SUPPLIED MATERIAL:
— BEGIN —
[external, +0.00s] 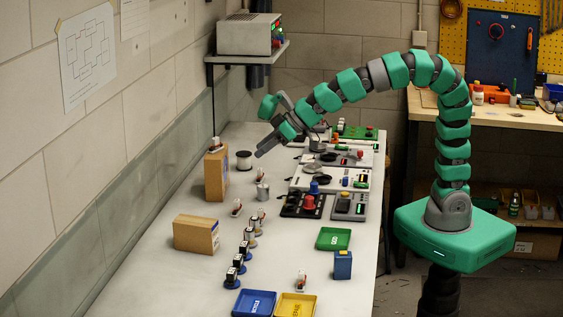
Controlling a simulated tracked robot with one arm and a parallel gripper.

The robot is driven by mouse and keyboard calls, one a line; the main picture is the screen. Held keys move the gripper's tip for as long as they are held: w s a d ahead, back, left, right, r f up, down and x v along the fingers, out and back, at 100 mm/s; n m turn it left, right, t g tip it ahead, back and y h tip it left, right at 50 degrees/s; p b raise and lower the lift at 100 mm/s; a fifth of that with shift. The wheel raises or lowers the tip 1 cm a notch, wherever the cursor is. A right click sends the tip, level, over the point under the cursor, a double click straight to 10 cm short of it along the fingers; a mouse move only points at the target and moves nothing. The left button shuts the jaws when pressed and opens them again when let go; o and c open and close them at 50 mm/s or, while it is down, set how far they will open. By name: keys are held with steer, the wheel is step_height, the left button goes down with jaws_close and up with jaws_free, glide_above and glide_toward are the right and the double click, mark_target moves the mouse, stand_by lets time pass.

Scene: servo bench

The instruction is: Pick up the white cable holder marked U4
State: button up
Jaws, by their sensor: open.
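Several small white holders with dark or red parts stand on the long bench (165,262). Others form a row (244,249), some on blue bases. No U4 marking is legible, so I cannot tell which holder it is. My gripper (262,130) is open and empty, held above the far part of the bench, above and right of the white spool (244,159).
A tall cardboard box (216,177) and a low one (196,234) stand at the left. Blue (254,303), yellow (296,305) and green (333,239) trays and a blue block (343,265) sit in front. Control panels (326,177) line the right side.

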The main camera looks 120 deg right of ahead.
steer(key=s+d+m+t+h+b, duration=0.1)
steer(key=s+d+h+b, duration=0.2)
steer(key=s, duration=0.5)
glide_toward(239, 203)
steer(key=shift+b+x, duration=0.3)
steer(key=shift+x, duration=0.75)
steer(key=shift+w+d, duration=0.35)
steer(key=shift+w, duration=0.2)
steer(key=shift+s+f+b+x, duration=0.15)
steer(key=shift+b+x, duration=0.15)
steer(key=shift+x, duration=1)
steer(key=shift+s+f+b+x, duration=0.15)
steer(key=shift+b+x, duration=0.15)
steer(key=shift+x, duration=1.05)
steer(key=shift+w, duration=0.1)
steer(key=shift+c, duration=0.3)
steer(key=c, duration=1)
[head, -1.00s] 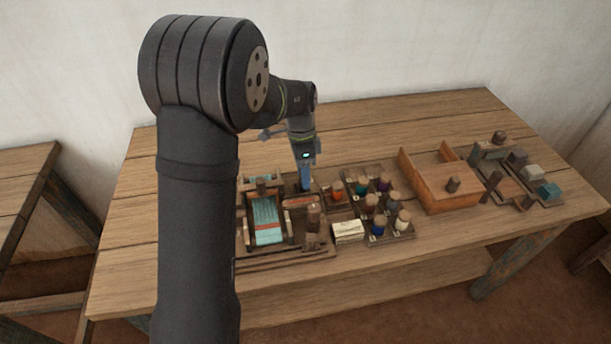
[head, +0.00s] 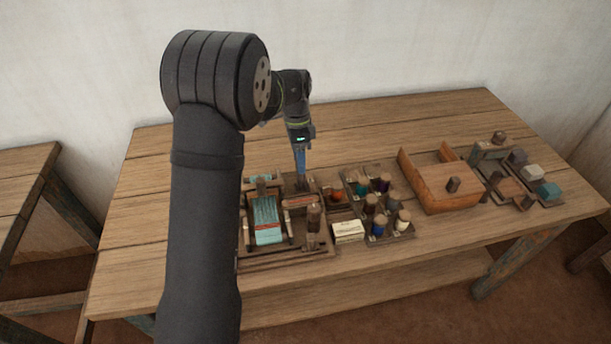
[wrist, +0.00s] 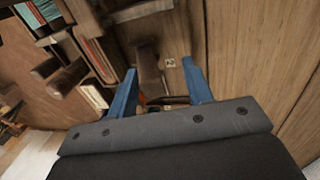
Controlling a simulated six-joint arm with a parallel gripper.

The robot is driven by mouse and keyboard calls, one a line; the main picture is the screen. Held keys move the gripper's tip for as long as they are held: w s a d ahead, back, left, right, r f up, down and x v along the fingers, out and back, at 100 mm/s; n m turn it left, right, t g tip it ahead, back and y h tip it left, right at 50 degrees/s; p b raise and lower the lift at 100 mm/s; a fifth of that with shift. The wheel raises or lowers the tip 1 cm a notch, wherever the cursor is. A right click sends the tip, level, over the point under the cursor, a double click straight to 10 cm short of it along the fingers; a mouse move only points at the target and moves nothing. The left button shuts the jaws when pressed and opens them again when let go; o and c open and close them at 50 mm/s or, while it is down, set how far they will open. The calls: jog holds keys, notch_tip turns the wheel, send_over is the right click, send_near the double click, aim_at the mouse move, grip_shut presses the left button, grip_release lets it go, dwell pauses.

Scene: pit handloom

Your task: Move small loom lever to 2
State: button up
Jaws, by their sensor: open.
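The small loom (head: 266,222), with pale blue warp threads and a red-brown band, stands on the left part of the table. My gripper (head: 301,172) points down at the loom's back right side. In the wrist view my gripper's two blue fingers (wrist: 158,68) are apart. A dark wooden upright piece (wrist: 149,68), which looks like the lever, shows between them; I cannot tell whether they touch it. A small pale marking (wrist: 170,62) lies beside it, too small to read. The lever's setting cannot be told.
The table's back strip is clear.

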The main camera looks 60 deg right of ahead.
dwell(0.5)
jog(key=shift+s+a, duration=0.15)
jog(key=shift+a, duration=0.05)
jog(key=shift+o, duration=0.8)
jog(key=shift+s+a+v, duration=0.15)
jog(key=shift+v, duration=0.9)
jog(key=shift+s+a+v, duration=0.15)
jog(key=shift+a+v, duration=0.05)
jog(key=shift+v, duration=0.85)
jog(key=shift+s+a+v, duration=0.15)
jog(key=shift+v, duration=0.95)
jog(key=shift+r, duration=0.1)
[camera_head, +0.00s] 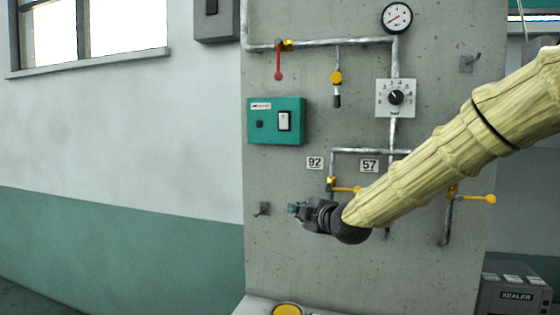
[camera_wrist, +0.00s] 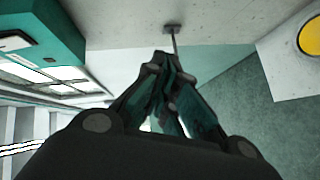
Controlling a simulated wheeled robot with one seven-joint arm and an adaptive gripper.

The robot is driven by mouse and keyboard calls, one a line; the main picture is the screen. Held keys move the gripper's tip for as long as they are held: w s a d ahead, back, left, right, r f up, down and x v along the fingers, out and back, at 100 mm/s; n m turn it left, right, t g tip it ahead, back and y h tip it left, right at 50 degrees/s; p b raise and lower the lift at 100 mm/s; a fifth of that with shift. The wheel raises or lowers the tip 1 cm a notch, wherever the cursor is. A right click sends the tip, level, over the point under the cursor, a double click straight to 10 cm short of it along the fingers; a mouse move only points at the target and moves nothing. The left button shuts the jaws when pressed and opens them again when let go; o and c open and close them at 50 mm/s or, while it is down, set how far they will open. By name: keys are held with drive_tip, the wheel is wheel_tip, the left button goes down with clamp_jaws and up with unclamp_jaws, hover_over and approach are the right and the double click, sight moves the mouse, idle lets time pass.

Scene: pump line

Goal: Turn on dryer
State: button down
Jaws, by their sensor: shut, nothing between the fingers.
— END —
From the listing above, find the number of lines with the word "simulated" in them. Answer with the number only.

CORRECT OUTPUT: 3